Easy couple of hours to Airlie Beach. The area is a lot different to when I was here about three decades ago. Proserpine looks forgotten. Airlie Beach is modern and the main street area looks great, even if council is heavily in debt. Cannonvale has grown unbelievably and both places join together, so it is sort of like a mini Hervey Bay.
Drying out at the Cannonvale caravan park
I attended a Whitsunday Residents Against Dumping (WRAD) meeting which is trying to stop the Abbott Point Coal terminal ecocide. Most Queenslanders think they had a win when the Newman government said it would pump the dredged spoil to land and not dump it on the reef. What they didn’t say is that it is to go into the wetland adjacent to the port.
Jeff Seeney reckoned their original proposal was to put it into an area that was underwater desert. Ignorance in the extreme! The area is between the reef and the land which is like a marine highway. Fish spawn near the seagrass and mangroves. The resulting baby fish grow up in wetlands and seagrass and gradually move out to the reef using what are called isolates. These are very small patches where they congregate before moving on. The government’s proposal was like taking a link out of a chain and wondering why it won’t still work.
So after the public outcry they are proposing another Gladstone. Trust us they say. With a track record of one gross fail out of one? Sure.
Why did the Great Barrier Reef Marine Park Authority agree to dumping at sea? I have no idea, because scientifically it ain’t smart. Corruption? You decide. What I would say is that GBRMPA has lost any public license to be involved in the wetland dumping debacle with its current chairman. They have painted themselves into a corner that they cannot get out of without a sacrificial lamb.
There were sixteen passionate people at the meeting – high energy and commitment – so I have hope that they will be effective.
In front of the Fat Frog cafe at Cannonvale where Gemma bought me a milkshake
The next meeting was the Whitsunday Local Advisory Committee. There were about a dozen there with four from GBRMPA. One of them gave a presentation on Crown of Thorns, they call ‘em COTs up here. This is what I learned:
- They are natural although there is some doubt about the severity of outbreaks. If outbreaks before 1960 were as severe there probably would be no reef.
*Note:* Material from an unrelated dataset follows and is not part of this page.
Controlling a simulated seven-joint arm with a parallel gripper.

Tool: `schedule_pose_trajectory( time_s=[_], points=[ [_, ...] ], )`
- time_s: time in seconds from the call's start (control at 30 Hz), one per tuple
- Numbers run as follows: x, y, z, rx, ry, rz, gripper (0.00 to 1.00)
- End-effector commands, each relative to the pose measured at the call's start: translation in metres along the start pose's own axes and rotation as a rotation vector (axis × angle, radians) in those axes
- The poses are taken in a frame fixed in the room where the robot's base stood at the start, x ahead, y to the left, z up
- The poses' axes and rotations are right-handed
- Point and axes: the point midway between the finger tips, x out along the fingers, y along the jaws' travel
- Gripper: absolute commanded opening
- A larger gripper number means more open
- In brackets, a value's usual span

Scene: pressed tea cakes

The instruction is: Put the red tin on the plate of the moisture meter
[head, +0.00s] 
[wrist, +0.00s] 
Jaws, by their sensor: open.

- Need more than 15 per hectare to start an outbreak
- They eat 150-250 cm2 of coral per day per COT
- They spawn Oct-Feb with millions of eggs that spread on the current so they have enormous reproductive potential
- There have been four recorded outbreaks. 1960s, 1979, 1993, 2010
- Outbreaks start near Lizard island and move south in waves
- There are different types of COTs in many parts of the world
In summary it is likely that they have been increasing but we don’t know. If they have, we don’t know why, despite a plethora of theories. Note that it was not until the 1960s that diving and fast outboards turned up.